The Ambulance Service is the primary response authority when contacting 000 for all emergency situations involving prehospital care. In the case you describe, you may even find that police (police rescue), SES and in some rare cases Firies may assist. In any case, it does not matter who you get, as long as the full and correct information is passed on to the Comms Operator. They are trained to deal with this situation and i would suspect they are dealing with this case every day (Motor Vehicle Accidents can be a confusing situation for many, Ambulance for injuries, Police for insurance/traffic issues, Firies for fire concerns :roll: ). ALL calls are recorded and can be replayed if there are any concerns over coordinates.

I find it very strange to claim that (in Vic) Police don't want to be told coordinates. The Vic CAD/CAM system is considered one of the best (though there are always minor problems with any system) and as such, the facilities will accomodate coordinates when given. It is always wise to include an alternate verification description, to guarantee the correct location. I have found that whilst some Comms Operator may not fully understand the coordinate systems available, they will always enter ANY information given (in the notes section at the very least). Several searches i have conducted in which the casualty had a GPS (and a sat phone) to transmit their location, was made difficult due to the lack of data given eg. the casualty was unable to correctly explain the coordinates as either ddMM.MMM or ddMMSS.SSS and datum issues.

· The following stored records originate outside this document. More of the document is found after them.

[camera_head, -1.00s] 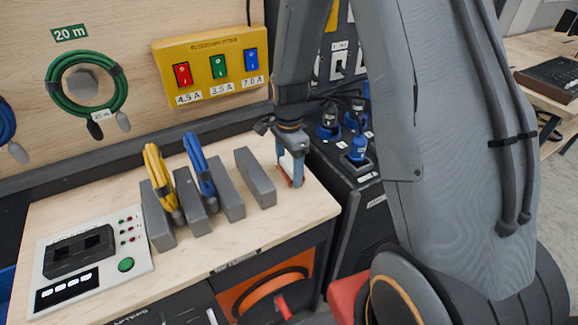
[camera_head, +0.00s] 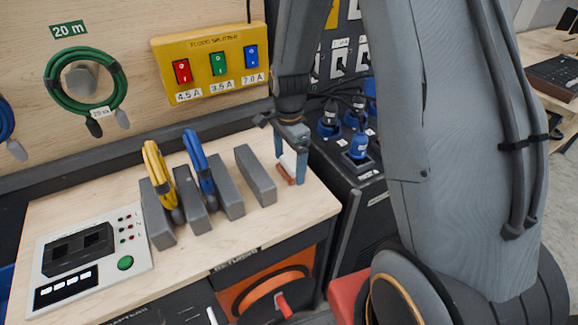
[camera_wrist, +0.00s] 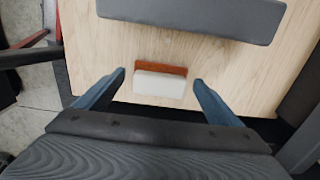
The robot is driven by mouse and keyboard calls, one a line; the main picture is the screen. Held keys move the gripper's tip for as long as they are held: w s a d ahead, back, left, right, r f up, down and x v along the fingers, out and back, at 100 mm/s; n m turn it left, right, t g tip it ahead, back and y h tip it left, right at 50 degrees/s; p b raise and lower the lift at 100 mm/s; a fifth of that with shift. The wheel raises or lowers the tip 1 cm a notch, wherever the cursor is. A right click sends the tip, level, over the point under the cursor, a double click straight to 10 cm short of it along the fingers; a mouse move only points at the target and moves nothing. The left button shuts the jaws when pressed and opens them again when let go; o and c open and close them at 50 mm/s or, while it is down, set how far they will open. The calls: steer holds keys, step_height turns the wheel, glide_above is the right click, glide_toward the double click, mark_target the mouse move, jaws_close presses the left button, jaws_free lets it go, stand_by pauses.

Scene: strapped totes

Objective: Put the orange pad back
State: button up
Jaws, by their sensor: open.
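The orange pad (camera_wrist: 174,69) shows as a small orange-brown block with a white part (camera_wrist: 160,86) against it. It lies on the wooden tabletop near the right edge, and it also shows in the head view (camera_head: 286,174). My gripper (camera_wrist: 161,77) is open, with one blue finger on each side of the pad and a visible gap to both. In the head view my gripper (camera_head: 290,166) points down over the pad, whose far side is partly hidden by a finger.
A row of grey upright blocks (camera_head: 256,176) stands left of the pad, with yellow (camera_head: 160,178) and blue (camera_head: 199,165) cable loops between some. A control panel (camera_head: 90,255) lies at the left. A dark cabinet with blue plugs (camera_head: 359,146) stands right of the table.

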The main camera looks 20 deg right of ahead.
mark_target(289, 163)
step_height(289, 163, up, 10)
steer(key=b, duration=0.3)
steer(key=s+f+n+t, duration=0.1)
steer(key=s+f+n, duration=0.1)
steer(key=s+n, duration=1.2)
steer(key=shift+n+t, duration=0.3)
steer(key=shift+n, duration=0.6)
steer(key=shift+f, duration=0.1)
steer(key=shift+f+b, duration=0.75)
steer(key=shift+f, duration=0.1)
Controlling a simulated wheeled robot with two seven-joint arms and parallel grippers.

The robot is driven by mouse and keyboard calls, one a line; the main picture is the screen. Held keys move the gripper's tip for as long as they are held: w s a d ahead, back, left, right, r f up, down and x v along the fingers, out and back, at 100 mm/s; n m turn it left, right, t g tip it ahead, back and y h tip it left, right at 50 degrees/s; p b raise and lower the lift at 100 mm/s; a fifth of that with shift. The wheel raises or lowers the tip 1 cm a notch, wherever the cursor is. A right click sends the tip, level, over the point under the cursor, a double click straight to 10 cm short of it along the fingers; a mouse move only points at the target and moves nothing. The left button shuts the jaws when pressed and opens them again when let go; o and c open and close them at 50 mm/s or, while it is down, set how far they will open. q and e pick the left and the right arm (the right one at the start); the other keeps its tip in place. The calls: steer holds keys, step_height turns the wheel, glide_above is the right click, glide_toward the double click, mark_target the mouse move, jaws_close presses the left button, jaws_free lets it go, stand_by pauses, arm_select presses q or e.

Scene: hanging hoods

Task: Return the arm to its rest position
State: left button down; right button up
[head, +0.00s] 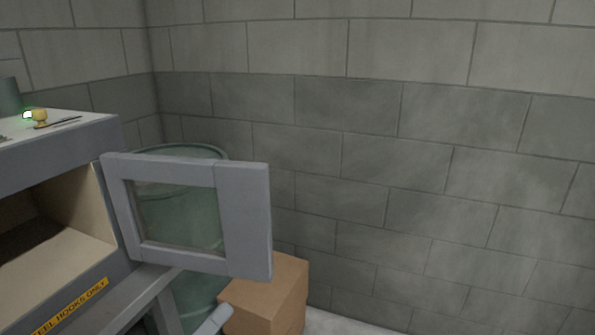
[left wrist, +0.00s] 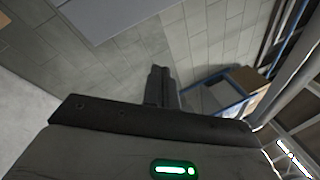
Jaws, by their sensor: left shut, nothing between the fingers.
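My left gripper (left wrist: 160,72) shows in the left wrist view. Its two dark fingers are together with nothing between them, and they point at open space before a block wall. In the head view I cannot make out its fingers. A pale grey rounded piece (head: 213,321) shows at the bottom edge there, and I cannot tell whether it is part of my arm. My right gripper is in neither view.
A grey cabinet (head: 60,172) stands at the left with its windowed door (head: 246,222) swung open. A green drum (head: 180,151) is behind the door, and a cardboard box (head: 262,293) stands below it. A blue-framed rack (left wrist: 228,107) shows in the wrist view.

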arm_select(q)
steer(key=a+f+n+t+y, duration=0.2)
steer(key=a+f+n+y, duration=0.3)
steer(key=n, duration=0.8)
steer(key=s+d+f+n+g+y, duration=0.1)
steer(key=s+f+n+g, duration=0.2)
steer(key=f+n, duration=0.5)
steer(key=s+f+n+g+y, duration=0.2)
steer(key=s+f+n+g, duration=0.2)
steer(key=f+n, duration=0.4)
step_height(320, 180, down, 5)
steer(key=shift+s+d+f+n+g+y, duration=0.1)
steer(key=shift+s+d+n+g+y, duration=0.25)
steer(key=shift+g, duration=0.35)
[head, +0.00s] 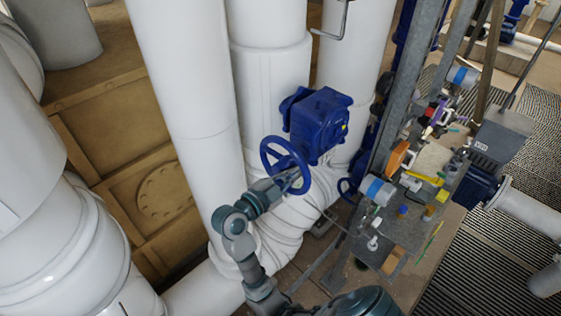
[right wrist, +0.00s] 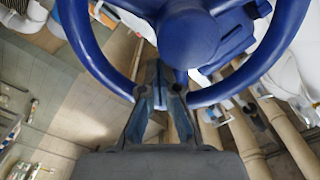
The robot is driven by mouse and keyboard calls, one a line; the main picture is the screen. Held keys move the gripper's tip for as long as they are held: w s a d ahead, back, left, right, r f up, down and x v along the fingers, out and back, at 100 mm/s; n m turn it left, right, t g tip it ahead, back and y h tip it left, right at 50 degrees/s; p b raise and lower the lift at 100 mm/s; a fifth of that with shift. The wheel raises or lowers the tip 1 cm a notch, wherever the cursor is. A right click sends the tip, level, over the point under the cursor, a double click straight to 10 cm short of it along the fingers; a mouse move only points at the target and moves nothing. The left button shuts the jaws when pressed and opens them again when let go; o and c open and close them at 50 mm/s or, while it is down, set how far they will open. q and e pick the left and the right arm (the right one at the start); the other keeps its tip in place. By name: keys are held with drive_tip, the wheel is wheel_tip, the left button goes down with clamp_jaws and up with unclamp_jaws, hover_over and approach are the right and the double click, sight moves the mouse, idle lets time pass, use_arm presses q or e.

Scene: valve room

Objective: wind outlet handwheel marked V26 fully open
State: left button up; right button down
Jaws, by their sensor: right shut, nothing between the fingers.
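A blue handwheel (head: 267,151) stands on a blue gear housing (head: 318,123) in front of white pipes, in the middle of the head view. I cannot read a V26 mark on it. My right gripper (head: 296,178) is at the wheel's lower right part. In the right wrist view the wheel's rim (right wrist: 92,50) and hub (right wrist: 188,38) fill the top. There my right gripper (right wrist: 165,72) is shut and empty, its fingers overlapping the lower rim and pointing towards the hub. I cannot tell whether they touch the wheel. My left gripper is out of view.
Large white pipes (head: 182,75) stand behind and left of the wheel. A grey metal post (head: 403,85) and a cluttered workbench (head: 410,235) stand to the right. Grating floor (head: 480,265) lies beyond the bench.

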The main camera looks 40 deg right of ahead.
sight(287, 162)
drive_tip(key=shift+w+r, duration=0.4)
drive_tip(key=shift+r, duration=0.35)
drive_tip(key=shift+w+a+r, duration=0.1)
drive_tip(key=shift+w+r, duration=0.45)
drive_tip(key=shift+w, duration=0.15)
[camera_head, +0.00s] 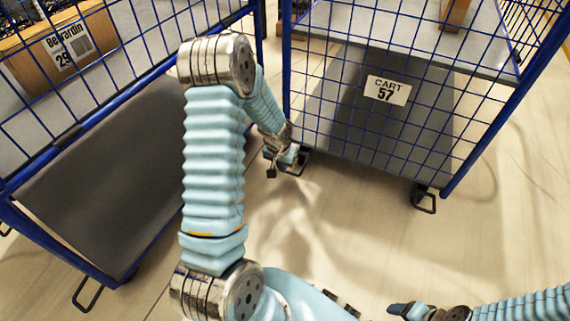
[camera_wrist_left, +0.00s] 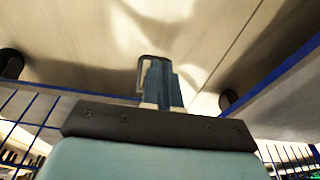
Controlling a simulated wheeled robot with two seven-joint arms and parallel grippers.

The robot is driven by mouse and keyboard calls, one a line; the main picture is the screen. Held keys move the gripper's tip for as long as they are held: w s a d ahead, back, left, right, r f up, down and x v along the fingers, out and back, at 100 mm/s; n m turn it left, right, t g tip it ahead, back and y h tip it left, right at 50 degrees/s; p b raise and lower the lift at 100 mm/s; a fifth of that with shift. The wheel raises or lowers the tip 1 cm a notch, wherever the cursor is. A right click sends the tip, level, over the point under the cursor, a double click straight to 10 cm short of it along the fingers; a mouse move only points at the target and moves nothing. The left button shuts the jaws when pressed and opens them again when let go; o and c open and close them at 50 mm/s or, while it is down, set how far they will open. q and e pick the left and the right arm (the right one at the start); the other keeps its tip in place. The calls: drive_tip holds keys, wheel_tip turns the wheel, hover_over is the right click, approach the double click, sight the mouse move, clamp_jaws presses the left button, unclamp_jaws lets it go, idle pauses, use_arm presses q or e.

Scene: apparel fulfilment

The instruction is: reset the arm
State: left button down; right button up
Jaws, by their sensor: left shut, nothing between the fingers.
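My left arm rises through the middle of the head view and bends down beyond its elbow. Its gripper (camera_head: 282,160) hangs in the gap between two blue wire carts, near the lower left corner of the right cart. In the left wrist view the left gripper's fingers (camera_wrist_left: 158,85) are together, with nothing between them, above the floor. My right gripper (camera_head: 402,309) shows small at the bottom edge of the head view, with its arm coming in from the right. Its finger opening cannot be made out.
The right cart (camera_head: 440,190) has a label reading "CART 57" (camera_head: 387,90). The left cart (camera_head: 125,275) holds a cardboard box (camera_head: 95,35) on its upper shelf, above a dark lower shelf (camera_head: 110,180). Floor (camera_head: 340,230) between and before the carts is clear.

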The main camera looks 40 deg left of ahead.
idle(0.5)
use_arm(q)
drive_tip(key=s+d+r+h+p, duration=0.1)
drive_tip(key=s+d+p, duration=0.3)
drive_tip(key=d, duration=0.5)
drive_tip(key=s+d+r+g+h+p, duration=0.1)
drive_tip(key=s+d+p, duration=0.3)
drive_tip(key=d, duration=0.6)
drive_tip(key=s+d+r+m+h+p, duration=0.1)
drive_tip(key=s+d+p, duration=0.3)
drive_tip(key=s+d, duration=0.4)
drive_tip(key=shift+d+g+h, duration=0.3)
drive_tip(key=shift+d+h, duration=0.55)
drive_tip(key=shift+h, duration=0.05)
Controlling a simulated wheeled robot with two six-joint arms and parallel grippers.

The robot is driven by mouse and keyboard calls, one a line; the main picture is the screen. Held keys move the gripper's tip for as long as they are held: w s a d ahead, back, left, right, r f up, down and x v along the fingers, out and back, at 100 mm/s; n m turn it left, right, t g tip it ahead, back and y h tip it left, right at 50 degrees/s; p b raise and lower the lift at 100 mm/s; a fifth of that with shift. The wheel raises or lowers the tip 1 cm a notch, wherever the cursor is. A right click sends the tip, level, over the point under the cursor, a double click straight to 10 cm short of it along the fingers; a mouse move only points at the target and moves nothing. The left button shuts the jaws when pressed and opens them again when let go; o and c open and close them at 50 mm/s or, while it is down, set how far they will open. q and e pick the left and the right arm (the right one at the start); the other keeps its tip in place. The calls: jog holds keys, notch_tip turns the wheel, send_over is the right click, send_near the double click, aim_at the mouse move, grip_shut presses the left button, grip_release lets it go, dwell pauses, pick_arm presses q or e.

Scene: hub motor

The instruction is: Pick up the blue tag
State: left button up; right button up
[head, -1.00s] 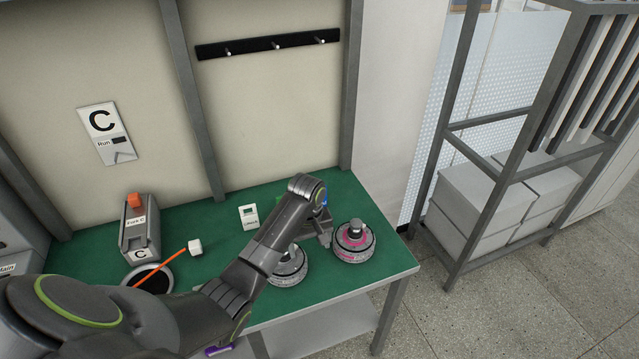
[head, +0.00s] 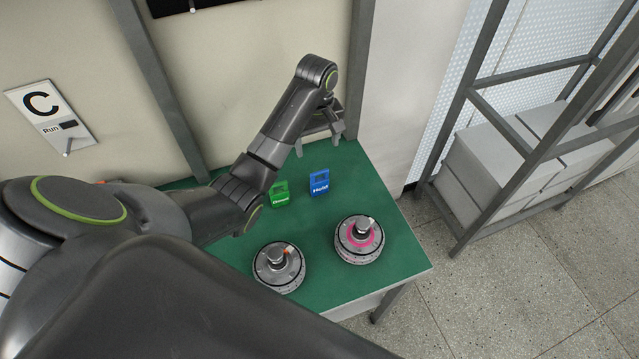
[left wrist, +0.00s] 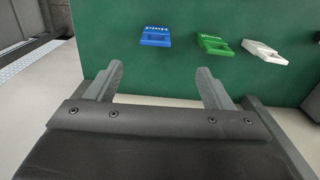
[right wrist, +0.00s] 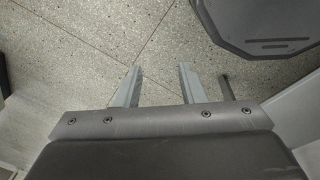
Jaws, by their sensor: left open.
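The blue tag (head: 320,183), marked Hold, stands on the green bench top (head: 395,205) near its back edge. It also shows in the left wrist view (left wrist: 156,38), beyond the fingertips and a little left of centre. My left gripper (head: 322,138) is open and empty, above and behind the tag near the wall, apart from it. In the left wrist view its two fingers (left wrist: 158,80) are spread with nothing between them. My right gripper (right wrist: 160,75) is open and empty over the speckled floor in the right wrist view.
A green tag (head: 280,195) stands left of the blue one. A white tag (left wrist: 264,51) lies beyond it in the left wrist view. Two round hub motors (head: 279,267) (head: 359,240) stand nearer the front edge. A grey shelf rack (head: 470,110) stands at right.

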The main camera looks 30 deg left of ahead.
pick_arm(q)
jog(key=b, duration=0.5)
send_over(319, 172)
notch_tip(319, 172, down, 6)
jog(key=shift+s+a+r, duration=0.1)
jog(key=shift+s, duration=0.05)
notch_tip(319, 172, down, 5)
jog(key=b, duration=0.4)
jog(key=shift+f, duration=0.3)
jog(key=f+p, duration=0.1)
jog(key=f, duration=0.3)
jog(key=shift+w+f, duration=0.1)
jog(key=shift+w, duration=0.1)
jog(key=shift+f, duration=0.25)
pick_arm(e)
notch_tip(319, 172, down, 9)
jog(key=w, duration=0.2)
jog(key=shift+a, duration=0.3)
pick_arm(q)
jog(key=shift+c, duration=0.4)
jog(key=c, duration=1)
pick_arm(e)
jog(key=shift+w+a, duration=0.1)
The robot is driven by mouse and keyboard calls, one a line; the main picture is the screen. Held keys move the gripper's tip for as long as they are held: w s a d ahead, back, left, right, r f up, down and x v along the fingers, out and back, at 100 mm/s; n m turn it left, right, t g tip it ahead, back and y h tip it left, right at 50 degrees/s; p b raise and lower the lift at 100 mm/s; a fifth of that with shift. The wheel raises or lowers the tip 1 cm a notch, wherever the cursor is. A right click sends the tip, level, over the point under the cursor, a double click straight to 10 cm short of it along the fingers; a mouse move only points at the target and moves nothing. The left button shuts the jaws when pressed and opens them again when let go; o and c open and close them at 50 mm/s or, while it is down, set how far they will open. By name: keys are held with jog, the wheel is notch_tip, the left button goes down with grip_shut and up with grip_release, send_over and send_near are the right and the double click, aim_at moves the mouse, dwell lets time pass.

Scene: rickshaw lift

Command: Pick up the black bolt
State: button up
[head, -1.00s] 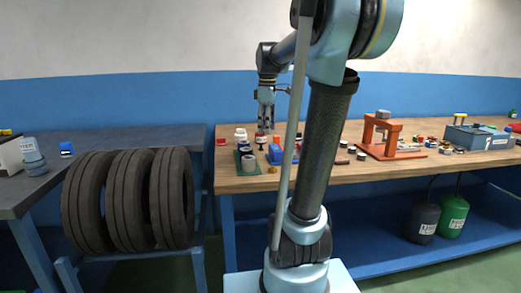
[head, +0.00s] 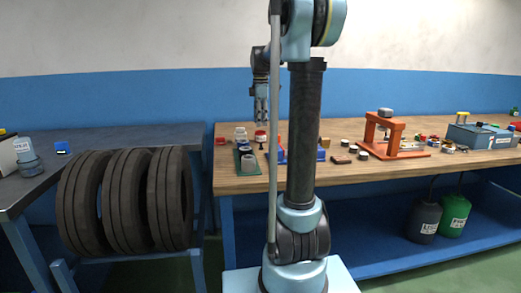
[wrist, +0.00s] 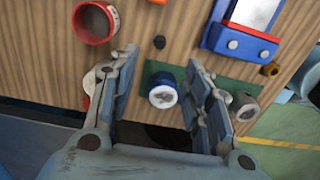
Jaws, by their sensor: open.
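In the head view my gripper (head: 262,117) hangs down over the left part of the bench.
A blue jar with a white top (wrist: 163,92) stands between the fingers in the wrist view, on a green mat (wrist: 243,88). A red ring-shaped container (wrist: 95,22) is at upper left. A blue tool (wrist: 240,42) and a brown nut (wrist: 271,69) are at right.

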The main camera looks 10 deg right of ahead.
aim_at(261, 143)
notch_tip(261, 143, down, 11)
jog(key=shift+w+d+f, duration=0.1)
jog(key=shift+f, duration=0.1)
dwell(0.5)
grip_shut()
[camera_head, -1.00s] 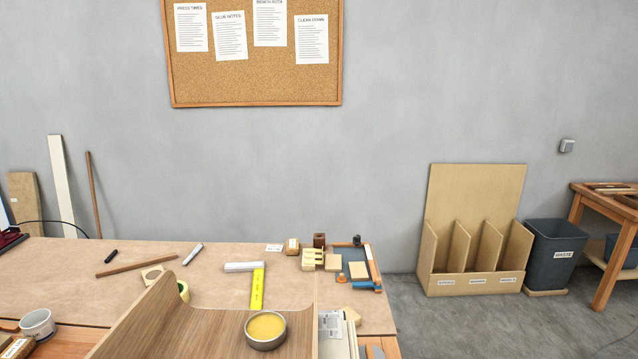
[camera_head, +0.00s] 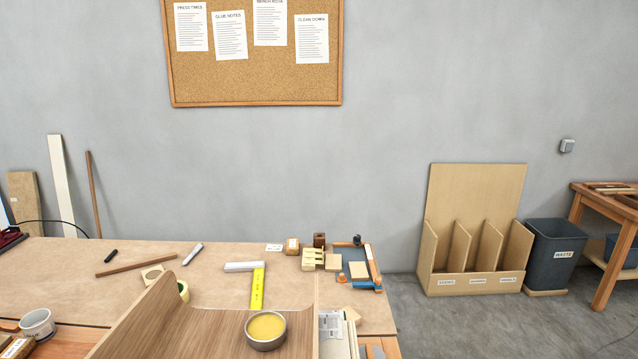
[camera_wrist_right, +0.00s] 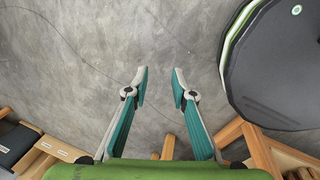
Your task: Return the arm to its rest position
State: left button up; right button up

Just dispelling some myths over 000 verses 112...... The current teachings in AU is to contact 000 in the first instance. 112 is an international standard for GSM phones (perfect for roaming) though there is no requirements to work on CDMA networks (most providers should though). 112 is an alternate number only.......For more information, check out the ACA's emergency call website at http://emergencycalls.aca.gov.au/callin ... obiles.htm :lol:

Until recently, if you had access to a Telstra mobile phone and want to play with a trial service to location your position in DD.DDDDD (and provide map references in some cases), send a blank SMS to 1715678 (171LOST) though this seems to be disabled at this time (in my area anyway :? ). We were using this basic system as another tool to locate people who had access to this network, though the location only provided a very broad area (it's amazing when tourists do not even know where they are in Australia, let alone the nearest town, when lost/injured :shock:

Agsmky
Last edited by Map Monkey on 23 October 05 10:32 am, edited 1 time in total.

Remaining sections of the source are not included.